Auschwitz não serviu para nada. A civilização segue o seu caminho de involução. Ensino há 35 anos consecutivos e nunca senti a escola tão desprovida de sentido como agora. Como é possível ensinar o currículo obrigatório esquecendo as atrocidades do mundo à nossa volta? Quando o mundo em que vivemos atravessa, mais ou menos de forma generalizada, um processo de hipnose coletiva e o vizinho da porta ao lado pode, a qualquer momento, transformar-se num fundamentalista de qualquer espécie, o que nos resta?

Em nome da memória, adapto, transformo, adequo o currículo da disciplina de Português sempre que posso (relembro que o currículo do ensino secundário quase não contempla a temática do Holocausto) porque a memória desta atrocidade integra, para sempre, a cultura do Ocidente. E quando os alunos nos chegam à escola e à nossa sala de aula com a palavra “horror” gravado nos olhos televisivos, temos de relembrar a esterilização massiva, a espoliação dos direitos fundameneis, as valas comuns, entre tantas monstruosidades. Mas não chega.

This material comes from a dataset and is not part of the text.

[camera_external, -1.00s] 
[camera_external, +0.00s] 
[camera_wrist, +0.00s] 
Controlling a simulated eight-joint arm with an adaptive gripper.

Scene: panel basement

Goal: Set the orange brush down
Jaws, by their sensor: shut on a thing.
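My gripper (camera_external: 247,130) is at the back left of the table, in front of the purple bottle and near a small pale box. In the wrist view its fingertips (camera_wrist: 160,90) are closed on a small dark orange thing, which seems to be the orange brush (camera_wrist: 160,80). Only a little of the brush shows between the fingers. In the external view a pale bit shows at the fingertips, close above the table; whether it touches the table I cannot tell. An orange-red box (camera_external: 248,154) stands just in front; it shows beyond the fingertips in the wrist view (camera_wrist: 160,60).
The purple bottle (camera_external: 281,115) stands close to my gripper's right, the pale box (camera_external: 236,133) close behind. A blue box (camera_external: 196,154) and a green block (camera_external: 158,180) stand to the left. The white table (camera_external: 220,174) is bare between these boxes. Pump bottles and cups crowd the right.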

Alguns alunos, perante a barbárie dos últimos acontecimentos que envolvem Israel, a Palestina e o mundo, perguntam: Stora, como é possível isto estar a acontecer? Outros nem conseguem aperceber-se do que se passa no mundo, distraídos que vivem com a ilusão da imagem que as redes sociais reforçam a cada dia. Alguns, poucos, pedem-me que lhes explique o que se está passar. Aí, então, surge a grande dificuldade de todos nós: como explicar este (e outros conflitos) sem tomar qualquer partido?

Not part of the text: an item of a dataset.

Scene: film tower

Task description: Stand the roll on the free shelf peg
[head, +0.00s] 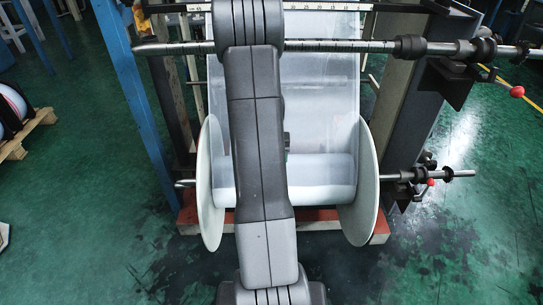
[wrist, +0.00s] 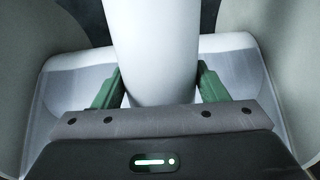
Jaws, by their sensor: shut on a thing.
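A plain white roll (wrist: 155,40) stands out between the two green fingers of my gripper (wrist: 160,78) in the wrist view. The fingers press on its sides, and it runs up out of the top of the picture. In the head view my own arm covers the middle, so the held roll and most of my gripper are hidden there. No shelf or shelf peg can be made out in either view.
A film machine stands ahead. Its wide film reel (head: 322,178) lies level between two large pale discs, with the right disc (head: 361,190) clear in view. A steel bar (head: 345,46) crosses above. A blue post (head: 128,85) and wooden pallet (head: 28,130) are left. Green floor is open right.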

Fazendo um esforço, procuro responder-lhes com o recurso e o argumento mais importante de todos: o AMOR. A escola dos afetos, do humanismo e dos valores (não de futuro mas de agora) é, para muitos, uma miragem. Reinventar a escola – frase banal e repetitiva – e o que nela se ensina consiste na maior urgência dos nossos tempos. Quanta vezes as questões de luta pelo poder não começam mesmo ali à nossa frente, na sala de aula? Os ambientes educativos estão repletos de violência (muitas vezes velada, de desinteresse pelo “outro”, de apatia, de uma comunicação deturpada pelas tecnologias viciantes, de total desconexão com o real sentido das nossas vidas e, neste contexto, a escola tem vindo a perder, a meu ver, a sua missão principal: Humanizar.

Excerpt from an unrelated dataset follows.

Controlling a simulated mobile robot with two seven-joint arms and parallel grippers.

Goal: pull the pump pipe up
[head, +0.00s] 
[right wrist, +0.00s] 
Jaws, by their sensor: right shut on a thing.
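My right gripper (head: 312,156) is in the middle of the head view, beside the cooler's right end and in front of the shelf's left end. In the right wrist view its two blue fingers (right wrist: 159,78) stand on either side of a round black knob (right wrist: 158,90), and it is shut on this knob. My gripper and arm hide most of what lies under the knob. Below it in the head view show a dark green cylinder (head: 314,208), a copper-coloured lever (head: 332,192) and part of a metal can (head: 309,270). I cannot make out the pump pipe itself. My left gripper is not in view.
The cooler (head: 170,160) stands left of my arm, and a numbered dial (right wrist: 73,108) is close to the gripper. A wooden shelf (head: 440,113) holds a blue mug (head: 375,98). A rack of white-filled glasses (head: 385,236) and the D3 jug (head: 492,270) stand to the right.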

Compete a nós, professores, fazer o apelo da memória junto dos nossos alunos como um grande alerta para estarmos atentos. A grande questão que temos de colocar nas escolas é como foi possível que o extermínio de judeus, ciganos, deficientes, homossexuais e dissidente políticos tenha ocorrido há menos de cem anos. Não sei se há História mais difícil de contar nem aulas mais difíceis de dar. Contudo, sei que perante a necessidade de uma nova rutura humanística, o papel dos professores nunca foi tão importante. A grande verdade, nua e crua, é que o holocausto não foi ontem. Ele continua aí… E a escola, nas suas diferentes abordagens ao conhecimento, deve contribuir para preservar a memória de um acontecimento sem precedentes. Como temos assistido, o nazismo – que como alguns outros ismos representa fanatismo e cegueira – não foi (e infelizmente não será) a última tentativa de extermínio da nossa História. Os riscos de outros potenciais extermínios deveriam estar na ordem do dia e ser o primeiro ponto na agenda de todos os encontros, reuniões, seminários, aulas… especialmente em tempos onde o medo impera. E o MEDO, venha ele de que forma vier, é um meio de inação e de grande poder.

O mundo está cada vez mais a enveredar por regimes ditatoriais, algumas vezes velados, que ameaçam destruir o progresso civilizacional conseguido até aqui. Considero serem neste momento as grandes motivações da Humanidade (que vê atentamente através do ecrã a perversidade moral e a crueza da guerra – como se de um qualquer filme de ação se tratasse) os temas prementes a debater na Escola Pública. E nesta matéria, as aulas de Cidadania ou de Orientação Escolar são francamente insuficientes para que os alunos fiquem a par do que está a acontecer no mundo real.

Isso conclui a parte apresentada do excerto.